To do:
From the entries below, copy every line that holds the word "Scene".

Information provided:
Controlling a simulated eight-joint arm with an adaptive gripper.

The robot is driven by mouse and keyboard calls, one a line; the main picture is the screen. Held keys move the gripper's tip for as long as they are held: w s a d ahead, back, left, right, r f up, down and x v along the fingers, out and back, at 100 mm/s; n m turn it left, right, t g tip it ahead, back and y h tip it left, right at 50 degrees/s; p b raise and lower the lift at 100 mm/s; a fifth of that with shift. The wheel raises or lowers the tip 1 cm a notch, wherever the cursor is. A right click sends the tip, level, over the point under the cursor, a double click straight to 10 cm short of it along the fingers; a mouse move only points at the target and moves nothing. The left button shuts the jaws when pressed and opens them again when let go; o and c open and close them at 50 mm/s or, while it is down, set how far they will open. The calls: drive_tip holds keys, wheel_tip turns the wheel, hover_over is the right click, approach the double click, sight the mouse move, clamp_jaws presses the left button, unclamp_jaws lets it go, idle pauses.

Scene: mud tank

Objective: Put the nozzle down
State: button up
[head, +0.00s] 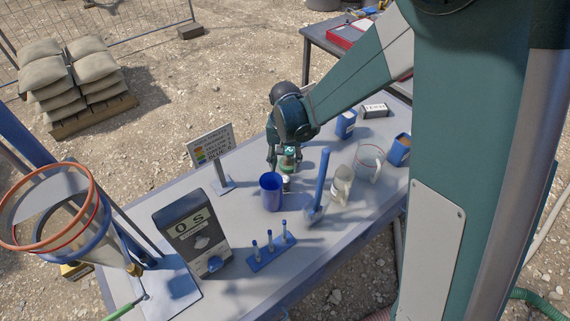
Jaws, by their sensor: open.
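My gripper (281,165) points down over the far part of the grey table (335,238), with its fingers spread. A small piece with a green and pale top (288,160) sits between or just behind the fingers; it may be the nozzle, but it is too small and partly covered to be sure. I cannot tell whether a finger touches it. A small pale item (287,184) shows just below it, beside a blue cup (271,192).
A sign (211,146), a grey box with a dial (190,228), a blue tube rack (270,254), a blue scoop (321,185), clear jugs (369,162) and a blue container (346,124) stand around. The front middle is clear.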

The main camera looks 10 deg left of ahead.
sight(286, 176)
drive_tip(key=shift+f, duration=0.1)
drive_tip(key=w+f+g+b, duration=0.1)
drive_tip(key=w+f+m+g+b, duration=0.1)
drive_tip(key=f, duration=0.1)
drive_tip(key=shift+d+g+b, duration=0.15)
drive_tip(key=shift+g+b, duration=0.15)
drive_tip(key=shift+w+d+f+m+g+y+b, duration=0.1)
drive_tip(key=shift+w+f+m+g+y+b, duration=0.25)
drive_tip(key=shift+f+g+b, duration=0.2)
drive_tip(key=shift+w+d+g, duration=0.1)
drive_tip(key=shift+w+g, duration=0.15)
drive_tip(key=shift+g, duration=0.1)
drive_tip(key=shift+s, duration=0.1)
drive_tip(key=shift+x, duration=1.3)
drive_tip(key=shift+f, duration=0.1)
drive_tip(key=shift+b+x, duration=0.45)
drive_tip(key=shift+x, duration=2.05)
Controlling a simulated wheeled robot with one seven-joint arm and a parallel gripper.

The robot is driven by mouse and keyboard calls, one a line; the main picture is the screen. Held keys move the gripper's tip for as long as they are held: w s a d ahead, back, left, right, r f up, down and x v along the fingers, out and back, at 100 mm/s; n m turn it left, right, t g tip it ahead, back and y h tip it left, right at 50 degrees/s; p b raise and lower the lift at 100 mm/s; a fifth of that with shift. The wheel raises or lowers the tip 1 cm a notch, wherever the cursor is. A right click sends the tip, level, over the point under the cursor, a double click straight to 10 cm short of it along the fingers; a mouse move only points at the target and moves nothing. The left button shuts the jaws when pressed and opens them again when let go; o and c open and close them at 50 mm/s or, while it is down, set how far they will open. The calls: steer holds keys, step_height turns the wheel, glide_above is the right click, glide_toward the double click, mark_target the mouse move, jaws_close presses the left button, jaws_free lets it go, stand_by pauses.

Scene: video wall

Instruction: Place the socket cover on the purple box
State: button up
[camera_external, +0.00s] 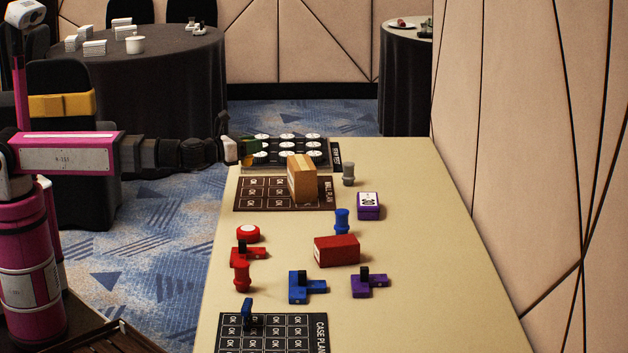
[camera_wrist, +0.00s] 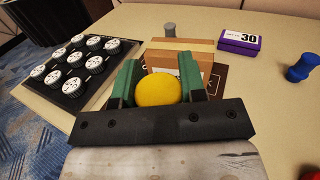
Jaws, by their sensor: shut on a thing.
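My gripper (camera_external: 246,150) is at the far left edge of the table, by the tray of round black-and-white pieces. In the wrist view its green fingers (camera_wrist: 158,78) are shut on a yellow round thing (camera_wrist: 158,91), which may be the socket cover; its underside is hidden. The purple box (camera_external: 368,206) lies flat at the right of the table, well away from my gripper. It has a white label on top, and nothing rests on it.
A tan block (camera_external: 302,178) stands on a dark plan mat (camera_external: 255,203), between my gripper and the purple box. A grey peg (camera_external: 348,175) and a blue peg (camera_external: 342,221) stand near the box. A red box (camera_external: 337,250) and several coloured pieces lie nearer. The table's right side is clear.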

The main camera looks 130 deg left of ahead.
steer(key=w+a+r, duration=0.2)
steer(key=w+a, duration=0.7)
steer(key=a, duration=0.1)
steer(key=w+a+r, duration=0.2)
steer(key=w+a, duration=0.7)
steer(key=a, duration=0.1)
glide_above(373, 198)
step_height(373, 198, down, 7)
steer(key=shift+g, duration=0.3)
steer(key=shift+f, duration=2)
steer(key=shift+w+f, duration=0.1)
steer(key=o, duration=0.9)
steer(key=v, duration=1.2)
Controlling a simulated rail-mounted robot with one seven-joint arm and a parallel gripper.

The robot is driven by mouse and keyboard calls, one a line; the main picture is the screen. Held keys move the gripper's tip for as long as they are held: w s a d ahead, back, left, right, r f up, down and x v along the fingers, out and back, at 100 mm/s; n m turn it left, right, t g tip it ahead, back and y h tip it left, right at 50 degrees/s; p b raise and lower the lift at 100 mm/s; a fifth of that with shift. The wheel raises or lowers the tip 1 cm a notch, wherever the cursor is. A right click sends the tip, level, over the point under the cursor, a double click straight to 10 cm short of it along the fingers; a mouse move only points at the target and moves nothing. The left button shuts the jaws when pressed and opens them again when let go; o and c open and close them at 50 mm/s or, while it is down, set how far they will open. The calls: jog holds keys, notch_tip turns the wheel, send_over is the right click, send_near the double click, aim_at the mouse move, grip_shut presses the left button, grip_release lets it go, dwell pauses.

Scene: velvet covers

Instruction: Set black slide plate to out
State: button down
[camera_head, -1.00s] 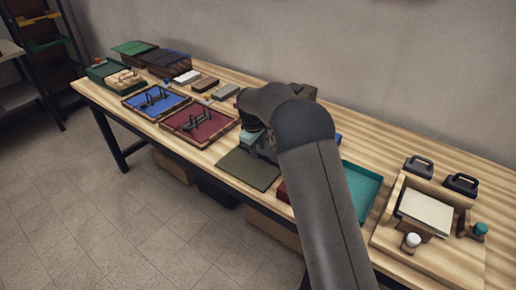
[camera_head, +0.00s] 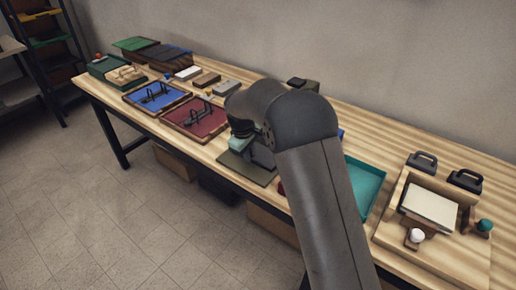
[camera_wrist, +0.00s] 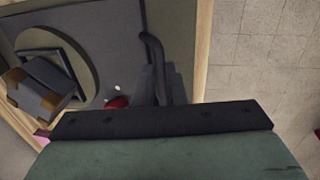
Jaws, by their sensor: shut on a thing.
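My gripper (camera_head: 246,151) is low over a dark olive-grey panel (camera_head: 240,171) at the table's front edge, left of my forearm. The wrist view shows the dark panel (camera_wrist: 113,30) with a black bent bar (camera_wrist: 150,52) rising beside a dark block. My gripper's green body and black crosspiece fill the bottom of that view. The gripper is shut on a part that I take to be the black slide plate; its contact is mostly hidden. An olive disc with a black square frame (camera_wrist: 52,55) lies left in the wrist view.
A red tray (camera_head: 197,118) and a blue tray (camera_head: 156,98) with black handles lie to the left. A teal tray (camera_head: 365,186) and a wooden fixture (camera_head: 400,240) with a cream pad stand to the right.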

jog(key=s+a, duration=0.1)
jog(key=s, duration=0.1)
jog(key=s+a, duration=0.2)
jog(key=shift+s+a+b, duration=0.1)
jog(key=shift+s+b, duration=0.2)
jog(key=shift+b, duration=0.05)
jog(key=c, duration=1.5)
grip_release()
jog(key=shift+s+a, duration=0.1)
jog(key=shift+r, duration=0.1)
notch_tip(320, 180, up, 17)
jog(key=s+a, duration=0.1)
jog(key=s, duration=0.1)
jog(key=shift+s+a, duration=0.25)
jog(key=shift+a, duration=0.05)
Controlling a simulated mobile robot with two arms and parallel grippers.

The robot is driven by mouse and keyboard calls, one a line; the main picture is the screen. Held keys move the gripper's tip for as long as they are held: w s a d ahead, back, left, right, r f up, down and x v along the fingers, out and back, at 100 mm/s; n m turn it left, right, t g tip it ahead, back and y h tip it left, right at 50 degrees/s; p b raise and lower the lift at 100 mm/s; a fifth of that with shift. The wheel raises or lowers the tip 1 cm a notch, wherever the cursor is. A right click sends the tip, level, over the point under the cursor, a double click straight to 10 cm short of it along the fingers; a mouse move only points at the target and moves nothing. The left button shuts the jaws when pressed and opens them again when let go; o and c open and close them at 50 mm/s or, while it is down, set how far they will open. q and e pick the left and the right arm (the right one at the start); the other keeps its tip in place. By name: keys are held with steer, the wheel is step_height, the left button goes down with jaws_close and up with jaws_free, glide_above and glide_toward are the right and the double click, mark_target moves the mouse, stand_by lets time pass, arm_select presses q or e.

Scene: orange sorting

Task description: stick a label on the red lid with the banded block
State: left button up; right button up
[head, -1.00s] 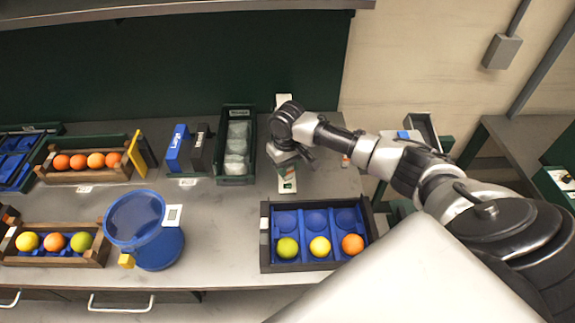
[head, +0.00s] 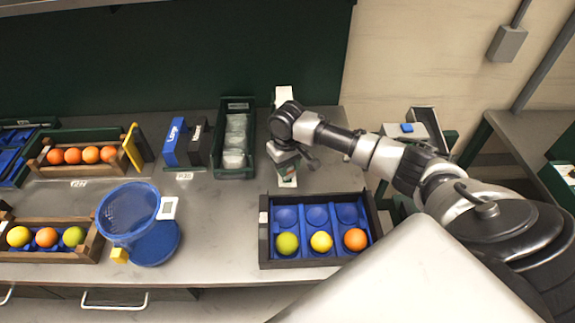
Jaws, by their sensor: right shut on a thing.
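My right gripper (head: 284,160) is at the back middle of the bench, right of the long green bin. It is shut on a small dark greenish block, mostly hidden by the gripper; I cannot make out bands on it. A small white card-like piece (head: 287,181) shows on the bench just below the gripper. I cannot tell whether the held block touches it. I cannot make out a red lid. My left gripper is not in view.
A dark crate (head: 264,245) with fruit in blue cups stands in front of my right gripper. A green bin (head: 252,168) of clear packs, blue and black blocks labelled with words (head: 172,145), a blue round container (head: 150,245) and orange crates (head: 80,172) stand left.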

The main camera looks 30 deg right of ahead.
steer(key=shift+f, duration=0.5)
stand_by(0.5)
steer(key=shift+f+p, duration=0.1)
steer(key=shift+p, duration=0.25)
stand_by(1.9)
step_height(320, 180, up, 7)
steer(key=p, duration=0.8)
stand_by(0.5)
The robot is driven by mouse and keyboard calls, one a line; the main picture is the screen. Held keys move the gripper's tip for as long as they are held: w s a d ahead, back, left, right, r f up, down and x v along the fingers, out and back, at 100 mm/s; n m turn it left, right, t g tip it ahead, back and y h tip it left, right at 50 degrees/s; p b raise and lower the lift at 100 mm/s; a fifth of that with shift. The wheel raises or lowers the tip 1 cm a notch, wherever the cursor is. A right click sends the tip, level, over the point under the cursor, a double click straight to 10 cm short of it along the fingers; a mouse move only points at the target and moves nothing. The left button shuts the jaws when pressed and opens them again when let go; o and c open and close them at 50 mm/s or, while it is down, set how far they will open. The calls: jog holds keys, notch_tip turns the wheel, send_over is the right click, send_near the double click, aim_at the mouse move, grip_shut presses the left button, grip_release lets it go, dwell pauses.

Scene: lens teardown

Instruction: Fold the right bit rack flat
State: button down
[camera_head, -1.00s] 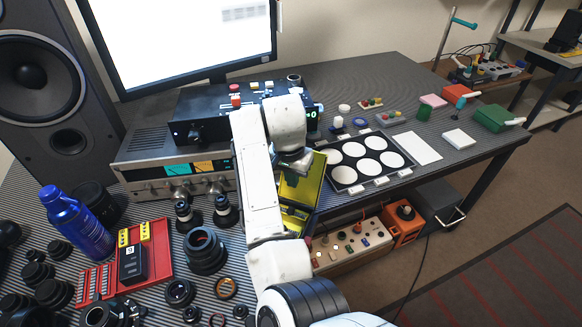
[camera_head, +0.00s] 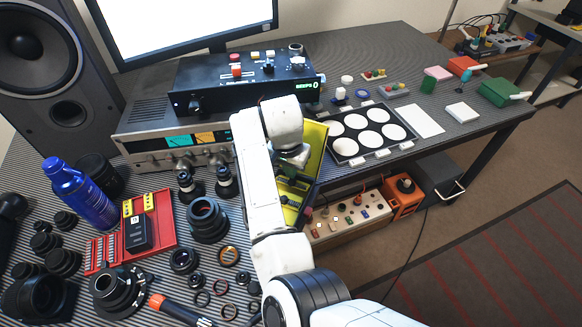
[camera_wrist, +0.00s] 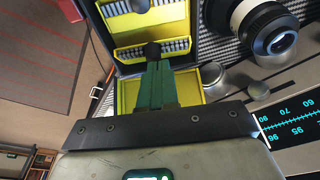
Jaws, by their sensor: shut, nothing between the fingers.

Answer to the problem:
Scene: mud tank
Scene: video wall
Scene: velvet covers
Scene: orange sorting
Scene: lens teardown

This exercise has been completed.